FWIW, I just found out you can sign commits using ssh keys. Due to how pinentry + gnupg + git has issues on OpenBSD with commit signing, I just moved to signing via ssh. I had a workaround, but it was a real hack, now no issues!
20 years, wow seems like yesterday I moved my work items from cvs to git. I miss one item in cvs ($Id$), but I learned to do without it.
Oh yeah, SSH signing is incredible. I've also migrated to it and didn't look back.
A couple of differences:
- it's possible to specify signing keys in a file inside the repository, and configure git to verify on merge (https://github.com/wiktor-k/ssh-signing/). I'm using that for my dot config repo to make sure I'm pulling only stuff I committed on my machines.
- SSH has TPM key support via PKCS11 or external agents, this makes it possible to easily roll out hardware backed keys
- SSH signatures have context separation, that is it's not possible to take your SSH commit signature and repurpose it (unlike OpenPGP)
AFAIR keyword substitution of $Id$ included the revision number. That would be the commit hash in Git. For obvious reasons you cannot insert a hash value in content from which that hash value is being computed.

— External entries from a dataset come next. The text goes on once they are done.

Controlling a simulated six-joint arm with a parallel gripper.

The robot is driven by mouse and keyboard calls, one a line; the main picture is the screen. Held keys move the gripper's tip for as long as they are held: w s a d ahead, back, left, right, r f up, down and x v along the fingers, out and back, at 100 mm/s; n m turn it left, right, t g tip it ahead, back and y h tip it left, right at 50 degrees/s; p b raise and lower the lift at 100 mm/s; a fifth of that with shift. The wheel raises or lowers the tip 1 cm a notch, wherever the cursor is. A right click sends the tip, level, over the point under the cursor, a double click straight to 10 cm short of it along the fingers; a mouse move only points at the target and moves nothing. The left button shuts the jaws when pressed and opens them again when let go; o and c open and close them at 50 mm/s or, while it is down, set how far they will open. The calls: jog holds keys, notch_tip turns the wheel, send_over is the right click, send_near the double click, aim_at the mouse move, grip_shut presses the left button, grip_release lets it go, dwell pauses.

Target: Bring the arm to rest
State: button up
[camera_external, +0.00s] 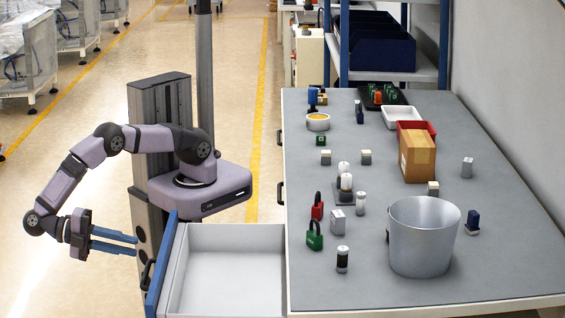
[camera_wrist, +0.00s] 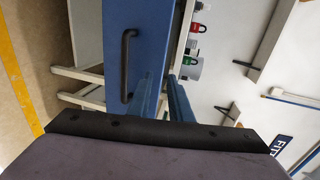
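My gripper (camera_external: 113,240) is at the left in the external view, out over the floor. Its two blue fingers point right, toward the blue front (camera_external: 161,264) of an open drawer. The fingers look apart with nothing between them. In the wrist view my gripper (camera_wrist: 162,82) shows its two blue fingers with a gap between them. The blue drawer front with its dark handle (camera_wrist: 127,65) lies beyond and beside the fingers there. The fingers appear apart from the handle.
The open drawer (camera_external: 228,292) is empty and stands out left of the grey table (camera_external: 385,275). The table holds a metal bucket (camera_external: 424,240), a cardboard box (camera_external: 417,157), padlocks (camera_external: 314,236), a red bin (camera_external: 418,128) and small blocks. Free floor lies around my arm.

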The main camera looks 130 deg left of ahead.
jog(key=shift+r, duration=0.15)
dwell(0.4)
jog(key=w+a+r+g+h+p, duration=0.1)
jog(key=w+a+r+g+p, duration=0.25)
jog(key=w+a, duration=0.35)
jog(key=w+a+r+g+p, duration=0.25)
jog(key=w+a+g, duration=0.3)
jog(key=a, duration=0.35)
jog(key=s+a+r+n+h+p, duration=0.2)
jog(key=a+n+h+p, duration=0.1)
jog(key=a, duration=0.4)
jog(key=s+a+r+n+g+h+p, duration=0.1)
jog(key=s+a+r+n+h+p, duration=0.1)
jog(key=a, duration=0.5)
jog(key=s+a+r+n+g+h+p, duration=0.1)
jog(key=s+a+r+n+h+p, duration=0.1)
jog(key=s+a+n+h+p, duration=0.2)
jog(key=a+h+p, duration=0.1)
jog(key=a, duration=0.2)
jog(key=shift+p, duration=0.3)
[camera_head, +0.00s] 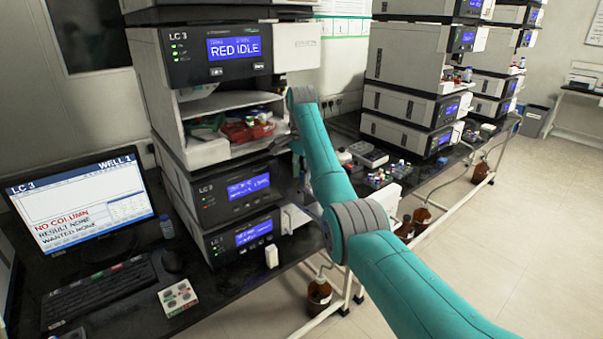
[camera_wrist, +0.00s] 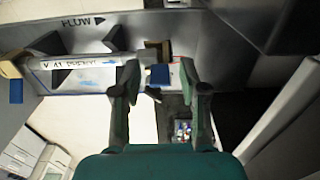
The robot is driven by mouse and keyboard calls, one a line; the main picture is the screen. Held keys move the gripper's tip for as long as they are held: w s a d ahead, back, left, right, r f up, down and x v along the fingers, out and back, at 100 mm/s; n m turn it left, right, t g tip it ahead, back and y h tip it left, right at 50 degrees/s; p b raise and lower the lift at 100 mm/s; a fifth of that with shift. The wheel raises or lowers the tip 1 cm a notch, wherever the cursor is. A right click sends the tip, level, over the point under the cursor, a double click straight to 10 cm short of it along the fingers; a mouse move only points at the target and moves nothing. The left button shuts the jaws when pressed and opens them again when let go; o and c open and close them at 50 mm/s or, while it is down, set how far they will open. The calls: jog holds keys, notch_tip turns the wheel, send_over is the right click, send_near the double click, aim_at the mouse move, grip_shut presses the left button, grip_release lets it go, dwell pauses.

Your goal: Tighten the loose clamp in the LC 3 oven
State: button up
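The LC 3 stack (camera_head: 215,50) stands at left in the head view, with an open compartment (camera_head: 225,101) below its RED IDLE display. In the wrist view, a pale labelled column (camera_wrist: 85,62) lies along a grey panel marked FLOW with an arrow, between dark holder pieces. A small blue block (camera_wrist: 158,75) shows between the fingertips of my gripper (camera_wrist: 158,66). Another blue piece (camera_wrist: 15,91) is at the far left. My gripper is open, with its fingers apart; contact with the blue block cannot be told. Which piece is the loose clamp is unclear. In the head view the fingers are hidden.
A monitor (camera_head: 80,203) reads LC 3, WELL 1, NO COLUMN. A keyboard (camera_head: 98,290) and a button box (camera_head: 178,297) lie in front. Red and other small items (camera_head: 247,130) fill the compartment. Further stacks (camera_head: 415,80) stand to the right. The floor at right is clear.

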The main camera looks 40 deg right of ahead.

Thanks for the useful article!
In addition to a lot of interesting info, it lead me to this repo containing an intro to git internals[1]. Would highly recommend everyone to take a look
[1] https://github.com/pluralsight/git-internals-pdf
Ah yes. It was pretty cool that when Peepcode was acquired, Pluralsight asked me what I wanted to do with my royalties there and was fine with me waiving them and just open-sourcing the content.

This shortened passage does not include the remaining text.